**WHAT IS BEING ASKED**.
Below are records; please set down exactly the lines from the first through the one containing "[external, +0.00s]".

Start SOURCE RECORDS

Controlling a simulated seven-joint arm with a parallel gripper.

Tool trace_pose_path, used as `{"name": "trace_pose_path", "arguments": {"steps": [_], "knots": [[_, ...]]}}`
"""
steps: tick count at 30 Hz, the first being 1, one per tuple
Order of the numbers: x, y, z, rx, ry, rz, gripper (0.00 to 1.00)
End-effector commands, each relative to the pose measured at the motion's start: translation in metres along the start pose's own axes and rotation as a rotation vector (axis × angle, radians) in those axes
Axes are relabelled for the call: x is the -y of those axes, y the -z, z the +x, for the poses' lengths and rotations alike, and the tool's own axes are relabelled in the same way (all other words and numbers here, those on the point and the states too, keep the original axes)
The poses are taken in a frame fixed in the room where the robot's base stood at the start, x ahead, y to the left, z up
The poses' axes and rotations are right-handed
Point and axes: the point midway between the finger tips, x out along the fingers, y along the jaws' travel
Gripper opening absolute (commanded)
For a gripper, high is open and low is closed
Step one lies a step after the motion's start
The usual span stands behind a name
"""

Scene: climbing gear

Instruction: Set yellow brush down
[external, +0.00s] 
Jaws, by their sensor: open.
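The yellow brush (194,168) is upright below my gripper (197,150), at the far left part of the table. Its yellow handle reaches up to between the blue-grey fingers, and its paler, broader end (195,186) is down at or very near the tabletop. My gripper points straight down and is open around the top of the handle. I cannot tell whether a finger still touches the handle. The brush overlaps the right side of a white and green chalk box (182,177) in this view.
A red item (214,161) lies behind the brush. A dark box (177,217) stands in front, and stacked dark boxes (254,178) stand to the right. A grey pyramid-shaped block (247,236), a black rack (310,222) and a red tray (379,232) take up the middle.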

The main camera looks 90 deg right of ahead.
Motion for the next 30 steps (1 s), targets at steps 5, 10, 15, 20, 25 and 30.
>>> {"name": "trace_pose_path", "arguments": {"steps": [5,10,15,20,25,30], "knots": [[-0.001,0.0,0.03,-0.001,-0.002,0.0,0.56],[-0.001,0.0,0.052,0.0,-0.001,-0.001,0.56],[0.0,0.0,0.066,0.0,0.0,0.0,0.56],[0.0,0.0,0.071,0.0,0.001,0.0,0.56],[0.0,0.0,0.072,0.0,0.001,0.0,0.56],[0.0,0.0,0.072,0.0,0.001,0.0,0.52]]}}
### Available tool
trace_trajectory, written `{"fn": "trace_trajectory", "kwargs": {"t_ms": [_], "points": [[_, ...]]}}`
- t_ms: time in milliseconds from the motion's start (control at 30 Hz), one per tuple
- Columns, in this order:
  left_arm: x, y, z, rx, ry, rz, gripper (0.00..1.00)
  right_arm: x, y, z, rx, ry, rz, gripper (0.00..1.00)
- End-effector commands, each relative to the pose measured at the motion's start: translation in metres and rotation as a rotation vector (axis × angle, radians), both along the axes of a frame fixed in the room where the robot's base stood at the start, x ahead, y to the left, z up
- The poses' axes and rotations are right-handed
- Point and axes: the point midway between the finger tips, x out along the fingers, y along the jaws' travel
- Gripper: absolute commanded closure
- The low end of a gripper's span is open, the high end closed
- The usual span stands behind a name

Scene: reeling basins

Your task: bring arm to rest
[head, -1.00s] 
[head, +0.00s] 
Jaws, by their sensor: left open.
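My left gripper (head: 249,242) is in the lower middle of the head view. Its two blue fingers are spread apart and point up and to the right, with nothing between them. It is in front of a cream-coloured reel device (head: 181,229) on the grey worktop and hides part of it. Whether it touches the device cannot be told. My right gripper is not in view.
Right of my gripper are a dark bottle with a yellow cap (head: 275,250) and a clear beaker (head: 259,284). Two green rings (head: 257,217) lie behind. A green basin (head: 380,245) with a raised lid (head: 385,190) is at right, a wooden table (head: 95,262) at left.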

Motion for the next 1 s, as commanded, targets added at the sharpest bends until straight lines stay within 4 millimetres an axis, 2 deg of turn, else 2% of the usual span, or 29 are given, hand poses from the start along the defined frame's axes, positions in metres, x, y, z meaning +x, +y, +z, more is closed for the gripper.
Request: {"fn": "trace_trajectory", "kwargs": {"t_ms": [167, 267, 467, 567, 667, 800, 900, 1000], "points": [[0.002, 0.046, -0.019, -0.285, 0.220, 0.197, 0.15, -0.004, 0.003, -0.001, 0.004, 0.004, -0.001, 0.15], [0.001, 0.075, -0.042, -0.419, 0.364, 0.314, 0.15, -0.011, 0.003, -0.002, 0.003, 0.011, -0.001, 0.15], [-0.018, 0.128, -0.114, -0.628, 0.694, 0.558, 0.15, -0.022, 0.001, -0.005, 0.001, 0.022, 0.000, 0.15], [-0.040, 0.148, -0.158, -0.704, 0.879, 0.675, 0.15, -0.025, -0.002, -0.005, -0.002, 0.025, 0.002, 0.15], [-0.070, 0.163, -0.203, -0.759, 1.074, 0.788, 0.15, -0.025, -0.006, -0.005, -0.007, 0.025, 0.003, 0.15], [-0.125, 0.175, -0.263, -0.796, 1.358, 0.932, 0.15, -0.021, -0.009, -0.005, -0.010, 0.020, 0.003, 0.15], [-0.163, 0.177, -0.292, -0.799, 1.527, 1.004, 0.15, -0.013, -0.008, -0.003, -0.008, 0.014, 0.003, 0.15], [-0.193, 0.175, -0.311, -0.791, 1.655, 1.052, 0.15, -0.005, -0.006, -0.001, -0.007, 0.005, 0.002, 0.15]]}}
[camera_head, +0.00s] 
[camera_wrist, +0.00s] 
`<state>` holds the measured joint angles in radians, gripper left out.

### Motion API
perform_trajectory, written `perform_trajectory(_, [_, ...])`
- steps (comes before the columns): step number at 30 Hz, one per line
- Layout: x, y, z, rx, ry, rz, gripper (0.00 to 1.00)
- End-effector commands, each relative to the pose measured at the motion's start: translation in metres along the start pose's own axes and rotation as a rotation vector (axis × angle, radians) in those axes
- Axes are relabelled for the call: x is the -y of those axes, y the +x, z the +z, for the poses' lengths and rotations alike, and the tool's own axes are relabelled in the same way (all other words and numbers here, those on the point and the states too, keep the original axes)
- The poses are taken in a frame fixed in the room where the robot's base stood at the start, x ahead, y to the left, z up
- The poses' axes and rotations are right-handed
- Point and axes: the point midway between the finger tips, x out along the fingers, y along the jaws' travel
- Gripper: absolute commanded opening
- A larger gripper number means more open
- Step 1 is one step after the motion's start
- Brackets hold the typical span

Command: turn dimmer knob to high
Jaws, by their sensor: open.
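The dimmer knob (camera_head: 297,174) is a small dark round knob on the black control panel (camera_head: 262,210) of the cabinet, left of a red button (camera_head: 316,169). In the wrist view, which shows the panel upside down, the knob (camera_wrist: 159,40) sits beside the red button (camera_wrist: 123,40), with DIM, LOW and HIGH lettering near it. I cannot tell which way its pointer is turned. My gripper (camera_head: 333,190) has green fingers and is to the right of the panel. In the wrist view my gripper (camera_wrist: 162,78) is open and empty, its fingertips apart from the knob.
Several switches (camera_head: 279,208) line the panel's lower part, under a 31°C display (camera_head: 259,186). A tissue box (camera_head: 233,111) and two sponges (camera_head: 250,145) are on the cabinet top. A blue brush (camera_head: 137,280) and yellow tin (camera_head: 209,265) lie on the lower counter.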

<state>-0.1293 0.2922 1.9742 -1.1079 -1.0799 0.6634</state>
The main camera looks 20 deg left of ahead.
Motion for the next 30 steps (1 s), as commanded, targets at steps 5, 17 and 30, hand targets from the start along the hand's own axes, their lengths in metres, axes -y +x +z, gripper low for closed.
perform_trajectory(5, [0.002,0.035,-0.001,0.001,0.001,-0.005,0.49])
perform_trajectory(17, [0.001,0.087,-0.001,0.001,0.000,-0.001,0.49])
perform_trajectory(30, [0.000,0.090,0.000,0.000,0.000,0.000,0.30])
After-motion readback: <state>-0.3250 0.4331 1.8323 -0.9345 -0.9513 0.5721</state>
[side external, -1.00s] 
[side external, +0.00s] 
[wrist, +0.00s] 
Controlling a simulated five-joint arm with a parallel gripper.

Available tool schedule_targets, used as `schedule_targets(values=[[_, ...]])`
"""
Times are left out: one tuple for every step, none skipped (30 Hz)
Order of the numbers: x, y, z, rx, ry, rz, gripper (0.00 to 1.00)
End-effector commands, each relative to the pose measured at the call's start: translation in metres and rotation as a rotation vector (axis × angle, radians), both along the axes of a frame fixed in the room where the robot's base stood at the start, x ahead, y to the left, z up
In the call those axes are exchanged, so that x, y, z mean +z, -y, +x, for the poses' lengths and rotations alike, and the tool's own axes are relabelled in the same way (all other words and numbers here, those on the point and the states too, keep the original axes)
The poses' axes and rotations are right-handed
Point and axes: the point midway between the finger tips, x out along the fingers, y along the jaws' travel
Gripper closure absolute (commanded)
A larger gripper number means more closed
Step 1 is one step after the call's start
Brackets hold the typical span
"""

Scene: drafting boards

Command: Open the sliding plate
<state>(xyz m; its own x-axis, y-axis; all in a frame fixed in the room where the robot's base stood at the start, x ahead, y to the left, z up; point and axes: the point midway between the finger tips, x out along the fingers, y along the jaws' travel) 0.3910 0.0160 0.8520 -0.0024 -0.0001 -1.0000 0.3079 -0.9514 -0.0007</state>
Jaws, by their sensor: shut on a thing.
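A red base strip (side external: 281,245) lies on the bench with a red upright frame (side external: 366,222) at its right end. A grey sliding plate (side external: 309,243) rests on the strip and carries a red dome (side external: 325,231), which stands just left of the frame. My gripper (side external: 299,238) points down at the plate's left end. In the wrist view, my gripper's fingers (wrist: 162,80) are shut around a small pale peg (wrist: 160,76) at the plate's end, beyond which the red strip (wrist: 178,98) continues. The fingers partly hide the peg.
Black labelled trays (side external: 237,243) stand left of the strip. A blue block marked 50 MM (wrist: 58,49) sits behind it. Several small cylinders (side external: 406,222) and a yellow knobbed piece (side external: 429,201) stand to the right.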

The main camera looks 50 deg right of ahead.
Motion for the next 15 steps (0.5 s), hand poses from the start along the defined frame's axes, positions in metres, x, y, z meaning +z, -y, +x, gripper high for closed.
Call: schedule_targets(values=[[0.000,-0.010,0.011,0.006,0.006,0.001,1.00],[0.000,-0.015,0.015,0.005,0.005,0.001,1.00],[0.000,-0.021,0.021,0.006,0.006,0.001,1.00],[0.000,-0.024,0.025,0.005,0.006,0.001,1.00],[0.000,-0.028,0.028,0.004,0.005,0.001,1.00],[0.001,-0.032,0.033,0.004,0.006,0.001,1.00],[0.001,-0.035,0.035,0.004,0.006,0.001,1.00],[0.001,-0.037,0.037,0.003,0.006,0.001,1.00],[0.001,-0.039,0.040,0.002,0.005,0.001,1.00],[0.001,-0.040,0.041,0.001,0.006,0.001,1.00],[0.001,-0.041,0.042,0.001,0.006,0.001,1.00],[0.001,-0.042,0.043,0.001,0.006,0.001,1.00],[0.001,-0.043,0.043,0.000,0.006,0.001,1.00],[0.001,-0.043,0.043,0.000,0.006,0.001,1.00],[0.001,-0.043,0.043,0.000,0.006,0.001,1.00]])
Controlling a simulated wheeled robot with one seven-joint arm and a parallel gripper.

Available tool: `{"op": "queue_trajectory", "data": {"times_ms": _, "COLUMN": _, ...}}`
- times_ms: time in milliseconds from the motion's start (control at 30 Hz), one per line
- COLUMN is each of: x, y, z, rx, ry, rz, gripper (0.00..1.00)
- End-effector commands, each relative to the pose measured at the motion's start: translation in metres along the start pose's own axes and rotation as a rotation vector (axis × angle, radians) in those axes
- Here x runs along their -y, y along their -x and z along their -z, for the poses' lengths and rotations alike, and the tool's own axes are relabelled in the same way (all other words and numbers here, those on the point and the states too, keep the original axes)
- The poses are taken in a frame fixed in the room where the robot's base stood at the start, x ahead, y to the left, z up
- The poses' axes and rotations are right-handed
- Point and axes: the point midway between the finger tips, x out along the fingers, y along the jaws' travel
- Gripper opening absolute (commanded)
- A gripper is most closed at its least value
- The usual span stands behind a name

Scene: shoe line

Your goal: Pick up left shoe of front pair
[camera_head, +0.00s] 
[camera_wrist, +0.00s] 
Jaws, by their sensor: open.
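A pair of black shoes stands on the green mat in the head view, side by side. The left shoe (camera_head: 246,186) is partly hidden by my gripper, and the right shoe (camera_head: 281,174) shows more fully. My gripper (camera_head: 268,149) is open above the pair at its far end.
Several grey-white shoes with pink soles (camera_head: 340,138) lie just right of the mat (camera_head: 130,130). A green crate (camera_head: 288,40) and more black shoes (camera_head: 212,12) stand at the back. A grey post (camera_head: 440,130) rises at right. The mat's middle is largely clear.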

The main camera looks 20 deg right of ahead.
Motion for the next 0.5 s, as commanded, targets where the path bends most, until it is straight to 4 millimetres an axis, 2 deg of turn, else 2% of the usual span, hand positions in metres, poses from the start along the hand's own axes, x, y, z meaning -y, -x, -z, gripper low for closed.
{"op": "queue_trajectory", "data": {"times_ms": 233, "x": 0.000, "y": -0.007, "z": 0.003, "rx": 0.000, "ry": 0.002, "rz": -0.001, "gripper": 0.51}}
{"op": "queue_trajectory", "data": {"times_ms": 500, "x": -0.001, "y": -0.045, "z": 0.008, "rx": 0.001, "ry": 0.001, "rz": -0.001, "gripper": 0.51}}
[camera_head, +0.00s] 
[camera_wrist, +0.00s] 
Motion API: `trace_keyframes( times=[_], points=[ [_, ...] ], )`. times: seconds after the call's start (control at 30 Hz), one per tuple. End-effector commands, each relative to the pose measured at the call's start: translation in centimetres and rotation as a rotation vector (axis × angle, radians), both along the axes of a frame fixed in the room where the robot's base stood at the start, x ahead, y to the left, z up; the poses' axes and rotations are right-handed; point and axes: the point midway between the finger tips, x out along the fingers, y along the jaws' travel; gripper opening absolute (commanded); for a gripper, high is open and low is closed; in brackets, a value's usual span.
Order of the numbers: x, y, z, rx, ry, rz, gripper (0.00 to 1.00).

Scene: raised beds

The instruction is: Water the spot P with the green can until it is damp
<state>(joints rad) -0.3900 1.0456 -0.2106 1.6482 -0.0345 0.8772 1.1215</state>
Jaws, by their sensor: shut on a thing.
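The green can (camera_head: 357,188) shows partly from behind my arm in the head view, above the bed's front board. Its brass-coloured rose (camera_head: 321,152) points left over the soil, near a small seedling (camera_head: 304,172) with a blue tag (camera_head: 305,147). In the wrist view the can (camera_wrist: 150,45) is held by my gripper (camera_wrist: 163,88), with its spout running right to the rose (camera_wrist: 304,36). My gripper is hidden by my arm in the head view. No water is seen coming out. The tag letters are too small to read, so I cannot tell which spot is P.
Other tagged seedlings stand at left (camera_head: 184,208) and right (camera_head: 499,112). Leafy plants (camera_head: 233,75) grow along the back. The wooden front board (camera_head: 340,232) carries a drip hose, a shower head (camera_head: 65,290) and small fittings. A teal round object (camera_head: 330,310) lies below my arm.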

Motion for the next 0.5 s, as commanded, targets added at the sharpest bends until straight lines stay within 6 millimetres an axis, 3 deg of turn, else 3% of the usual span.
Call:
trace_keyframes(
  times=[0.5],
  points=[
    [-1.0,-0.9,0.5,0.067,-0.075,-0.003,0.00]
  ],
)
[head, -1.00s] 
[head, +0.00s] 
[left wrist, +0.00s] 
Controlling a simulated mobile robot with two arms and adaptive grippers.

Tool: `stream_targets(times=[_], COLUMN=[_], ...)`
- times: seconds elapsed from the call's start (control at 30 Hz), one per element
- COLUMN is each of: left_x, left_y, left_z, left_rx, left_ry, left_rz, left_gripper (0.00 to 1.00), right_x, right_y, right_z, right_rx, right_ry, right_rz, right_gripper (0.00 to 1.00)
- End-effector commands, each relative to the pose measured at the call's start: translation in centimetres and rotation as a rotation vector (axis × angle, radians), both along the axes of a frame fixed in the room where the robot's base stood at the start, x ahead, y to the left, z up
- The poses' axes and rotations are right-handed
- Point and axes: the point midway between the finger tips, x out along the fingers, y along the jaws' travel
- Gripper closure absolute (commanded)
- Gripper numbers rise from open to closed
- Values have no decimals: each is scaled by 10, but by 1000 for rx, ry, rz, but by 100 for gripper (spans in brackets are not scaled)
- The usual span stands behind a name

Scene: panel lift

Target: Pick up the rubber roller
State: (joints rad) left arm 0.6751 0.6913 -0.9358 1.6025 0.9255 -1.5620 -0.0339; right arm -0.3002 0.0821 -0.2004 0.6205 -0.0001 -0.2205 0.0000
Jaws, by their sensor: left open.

End SOURCE RECORDS

**SOLUTION TO THIS EXERCISE**.
Controlling a simulated seven-joint arm with a parallel gripper.

Tool trace_pose_path, used as `{"name": "trace_pose_path", "arguments": {"steps": [_], "knots": [[_, ...]]}}`
"""
steps: tick count at 30 Hz, the first being 1, one per tuple
Order of the numbers: x, y, z, rx, ry, rz, gripper (0.00 to 1.00)
End-effector commands, each relative to the pose measured at the motion's start: translation in metres along the start pose's own axes and rotation as a rotation vector (axis × angle, radians) in those axes
Axes are relabelled for the call: x is the -y of those axes, y the -z, z the +x, for the poses' lengths and rotations alike, and the tool's own axes are relabelled in the same way (all other words and numbers here, those on the point and the states too, keep the original axes)
The poses are taken in a frame fixed in the room where the robot's base stood at the start, x ahead, y to the left, z up
The poses' axes and rotations are right-handed
Point and axes: the point midway between the finger tips, x out along the fingers, y along the jaws' travel
Gripper opening absolute (commanded)
For a gripper, high is open and low is closed
Step one lies a step after the motion's start
The usual span stands behind a name
"""

Scene: climbing gear

Instruction: Set yellow brush down
[external, +0.00s] 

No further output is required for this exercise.